**Instructions to follow:**
Copy out all of the data exactly as it appears.

____

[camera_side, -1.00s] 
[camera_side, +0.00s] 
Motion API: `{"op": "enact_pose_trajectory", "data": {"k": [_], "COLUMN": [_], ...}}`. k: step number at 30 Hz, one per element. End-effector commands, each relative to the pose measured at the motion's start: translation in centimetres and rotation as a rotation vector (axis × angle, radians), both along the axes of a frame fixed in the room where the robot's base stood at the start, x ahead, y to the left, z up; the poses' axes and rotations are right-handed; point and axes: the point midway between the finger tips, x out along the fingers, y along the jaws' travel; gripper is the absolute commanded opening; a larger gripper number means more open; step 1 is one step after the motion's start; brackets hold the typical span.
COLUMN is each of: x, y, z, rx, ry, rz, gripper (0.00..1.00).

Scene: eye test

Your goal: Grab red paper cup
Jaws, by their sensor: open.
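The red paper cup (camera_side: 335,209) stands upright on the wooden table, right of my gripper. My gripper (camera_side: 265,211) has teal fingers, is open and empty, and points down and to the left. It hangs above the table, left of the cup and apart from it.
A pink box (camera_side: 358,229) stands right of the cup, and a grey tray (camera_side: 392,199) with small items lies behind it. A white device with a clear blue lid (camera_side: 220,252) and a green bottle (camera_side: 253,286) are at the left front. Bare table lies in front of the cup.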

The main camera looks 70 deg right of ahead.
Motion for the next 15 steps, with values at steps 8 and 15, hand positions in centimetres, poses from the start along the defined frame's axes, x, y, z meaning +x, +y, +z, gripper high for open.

____

**Result:**
[camera_side, -1.00s] 
[camera_side, +0.00s] 
Motion API: `{"op": "enact_pose_trajectory", "data": {"k": [_], "COLUMN": [_], ...}}`. k: step number at 30 Hz, one per element. End-effector commands, each relative to the pose measured at the motion's start: translation in centimetres and rotation as a rotation vector (axis × angle, radians), both along the axes of a frame fixed in the room where the robot's base stood at the start, x ahead, y to the left, z up; the poses' axes and rotations are right-handed; point and axes: the point midway between the finger tips, x out along the fingers, y along the jaws' travel; gripper is the absolute commanded opening; a larger gripper number means more open; step 1 is one step after the motion's start; brackets hold the typical span.
COLUMN is each of: x, y, z, rx, ry, rz, gripper (0.00..1.00).

Scene: eye test

Your goal: Grab red paper cup
Jaws, by their sensor: open.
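The red paper cup (camera_side: 335,209) stands upright on the wooden table, right of my gripper. My gripper (camera_side: 265,211) has teal fingers, is open and empty, and points down and to the left. It hangs above the table, left of the cup and apart from it.
A pink box (camera_side: 358,229) stands right of the cup, and a grey tray (camera_side: 392,199) with small items lies behind it. A white device with a clear blue lid (camera_side: 220,252) and a green bottle (camera_side: 253,286) are at the left front. Bare table lies in front of the cup.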

The main camera looks 70 deg right of ahead.
Motion for the next 15 steps, with values at steps 8 and 15, hand positions in centimetres, poses from the start along the defined frame's axes, x, y, z meaning +x, +y, +z, gripper high for open.

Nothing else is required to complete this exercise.